Jesmyn Ward, Salvage the Bones. Bloomsbury Paperbacks 2011, 260 Seiten. 

In deutscher Übersetzung von Ulrike Becker: Vor dem Sturm. Ullstein Taschenbuch 2015. 320 Seiten. 

Im Umbruch

J.M. Coetzee, der heurige Ehrengast von Literatur im Nebel, wurde, wie Peter Carey und Hilary Mantel, bereits zweimal mit dem Man Booker Prize ausgezeichnet. 1983 erhielt er den Preis für Life & Times of Michael K (Leben und Zeit des Michael K.), 1999 für Disgrace (Schande). Darin erzählt er von David Lurie, einem alternden Literaturprofessor, der nach einer Affäre mit einer Studentin seine Stelle an der Technischen Universität von Cape Town verliert, da er nicht bereit ist, sich für sein Fehlverhalten angemessen zu entschuldigen.
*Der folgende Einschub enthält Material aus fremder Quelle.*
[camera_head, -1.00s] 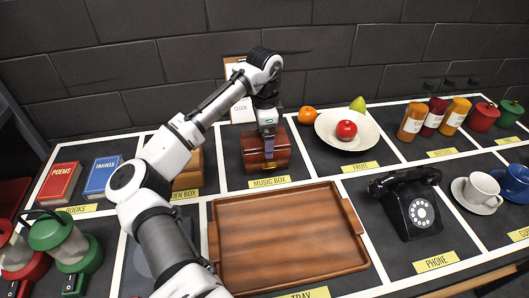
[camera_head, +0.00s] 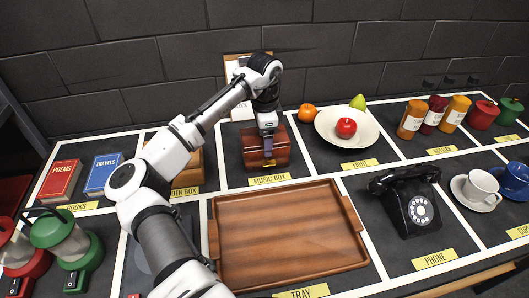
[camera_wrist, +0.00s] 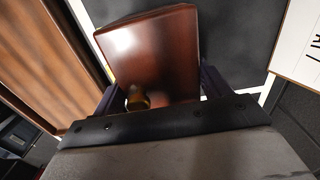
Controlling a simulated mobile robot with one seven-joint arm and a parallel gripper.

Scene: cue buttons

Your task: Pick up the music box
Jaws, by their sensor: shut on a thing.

Statt dessen packt er seine Koffer und fährt zu seiner Tochter Lucy, die mit einer kleinen Farm ihren Lebensunterhalt verdient. Er verrichtet Hilfsarbeiten auf der Farm und auf einer Tötungsstation für Hunde und möchte ein Buch über Lord Byron schreiben. Sein neues Leben verläuft zunächst ruhig, aber dann wird die Farm von drei Männern überfallen und Lucys Reaktion auf die Gewalt fällt ganz anders aus als er es erwartet hätte.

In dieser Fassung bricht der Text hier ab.